SET TASK: Copy out every record below with complete accuracy.

Data entries:

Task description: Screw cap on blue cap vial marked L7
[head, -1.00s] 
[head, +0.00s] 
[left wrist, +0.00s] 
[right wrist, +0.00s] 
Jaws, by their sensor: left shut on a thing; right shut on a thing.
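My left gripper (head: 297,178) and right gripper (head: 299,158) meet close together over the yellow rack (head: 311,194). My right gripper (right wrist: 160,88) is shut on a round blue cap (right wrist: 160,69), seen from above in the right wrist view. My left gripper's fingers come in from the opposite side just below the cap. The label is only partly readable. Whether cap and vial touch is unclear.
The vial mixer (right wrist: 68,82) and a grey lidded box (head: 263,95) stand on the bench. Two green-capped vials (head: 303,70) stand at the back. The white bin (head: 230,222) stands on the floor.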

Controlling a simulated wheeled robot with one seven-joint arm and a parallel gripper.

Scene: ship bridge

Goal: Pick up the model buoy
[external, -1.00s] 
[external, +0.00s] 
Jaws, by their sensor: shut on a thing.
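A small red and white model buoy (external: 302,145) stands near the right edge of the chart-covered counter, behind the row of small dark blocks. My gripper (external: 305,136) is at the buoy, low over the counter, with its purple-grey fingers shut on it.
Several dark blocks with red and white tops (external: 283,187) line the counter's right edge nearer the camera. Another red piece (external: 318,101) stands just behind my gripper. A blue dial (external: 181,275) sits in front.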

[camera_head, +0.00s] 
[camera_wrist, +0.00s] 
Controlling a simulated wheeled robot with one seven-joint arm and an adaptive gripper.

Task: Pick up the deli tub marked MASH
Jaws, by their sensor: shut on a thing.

SOLUTION:
Task description: Screw cap on blue cap vial marked L7
[head, -1.00s] 
[head, +0.00s] 
[left wrist, +0.00s] 
[right wrist, +0.00s] 
Jaws, by their sensor: left shut on a thing; right shut on a thing.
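My left gripper (head: 297,178) and right gripper (head: 299,158) meet close together over the yellow rack (head: 311,194). My right gripper (right wrist: 160,88) is shut on a round blue cap (right wrist: 160,69), seen from above in the right wrist view. My left gripper's fingers come in from the opposite side just below the cap. The label is only partly readable. Whether cap and vial touch is unclear.
The vial mixer (right wrist: 68,82) and a grey lidded box (head: 263,95) stand on the bench. Two green-capped vials (head: 303,70) stand at the back. The white bin (head: 230,222) stands on the floor.

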Controlling a simulated wheeled robot with one seven-joint arm and a parallel gripper.

Scene: ship bridge

Goal: Pick up the model buoy
[external, -1.00s] 
[external, +0.00s] 
Jaws, by their sensor: shut on a thing.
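A small red and white model buoy (external: 302,145) stands near the right edge of the chart-covered counter, behind the row of small dark blocks. My gripper (external: 305,136) is at the buoy, low over the counter, with its purple-grey fingers shut on it.
Several dark blocks with red and white tops (external: 283,187) line the counter's right edge nearer the camera. Another red piece (external: 318,101) stands just behind my gripper. A blue dial (external: 181,275) sits in front.

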[camera_head, +0.00s] 
[camera_wrist, +0.00s] 
Controlling a simulated wheeled robot with one seven-joint arm and an adaptive gripper.

Task: Pick up the deli tub marked MASH
Jaws, by their sensor: shut on a thing.

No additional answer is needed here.